There is no evidence yet that the drop in confidence is translating into a retrenchment in spending. On the contrary, retail sales through the first four weeks in June rose a solid 1.5% from May, says the Johnson Redbook Report retailer survey. And May sales of existing homes rose a hefty 4.7%, to an annual rate of 3.55 million. All regions except the Northeast posted gains.
As has been true throughout this expansion, consumer confidence has proved to be more of a lagging indicator of households' reaction to newspaper headlines and less of a leading indicator of future spending.
The split between consumer and business spending is why the current problem with excess inventories is greater among consumer-related industries. The ratio of inventories to sales for capital-goods manufacturers, for instance, has been trending lower throughout this expansion, and in April stood near its record low. That's why the manufacturing inventory-sales ratio overall looks so slim.
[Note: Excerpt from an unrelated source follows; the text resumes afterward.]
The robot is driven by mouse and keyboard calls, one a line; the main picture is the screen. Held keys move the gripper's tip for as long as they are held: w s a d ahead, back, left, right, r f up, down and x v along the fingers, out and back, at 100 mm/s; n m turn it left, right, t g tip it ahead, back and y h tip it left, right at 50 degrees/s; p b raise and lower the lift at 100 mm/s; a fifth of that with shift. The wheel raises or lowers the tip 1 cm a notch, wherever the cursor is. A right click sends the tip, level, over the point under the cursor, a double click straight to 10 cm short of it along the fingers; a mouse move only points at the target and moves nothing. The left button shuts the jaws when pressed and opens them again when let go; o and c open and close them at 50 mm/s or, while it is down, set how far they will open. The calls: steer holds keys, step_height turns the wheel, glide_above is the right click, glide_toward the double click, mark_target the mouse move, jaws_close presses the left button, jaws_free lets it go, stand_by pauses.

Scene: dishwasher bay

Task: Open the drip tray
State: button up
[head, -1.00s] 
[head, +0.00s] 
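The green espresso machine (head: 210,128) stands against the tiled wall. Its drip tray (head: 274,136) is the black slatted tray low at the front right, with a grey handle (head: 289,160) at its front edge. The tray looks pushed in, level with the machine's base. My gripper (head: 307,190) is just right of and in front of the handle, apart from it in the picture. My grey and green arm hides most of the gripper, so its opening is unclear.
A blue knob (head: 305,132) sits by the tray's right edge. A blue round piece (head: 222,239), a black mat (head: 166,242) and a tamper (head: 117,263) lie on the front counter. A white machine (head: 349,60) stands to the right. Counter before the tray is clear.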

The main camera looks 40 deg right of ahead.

Makers of consumer durables, however, saw their inventory-sales ratio touch bottom in May, 1994, and the ratio has been trending higher ever since. So, too, retailers have seen their merchandise stocks grow out of line with their sales. Hardest hit have been apparel stores, where the inventory-sales ratio has jumped to its highest reading in 10 years.
The rebound in existing home sales and the improvement in June retail buying suggest that the stockpile of consumer goods will become more manageable in coming months. That should help industrial output to recover in the second half.
Unquestionably, consumers have long been the main focus in the outlook. And given their size in the economy, consumers will not go unnoticed in the second half. But the expansion's tune of rising productivity and cheap capital is a bit different now, and the usually overlooked business-spending sector will enjoy more of the limelight this time around.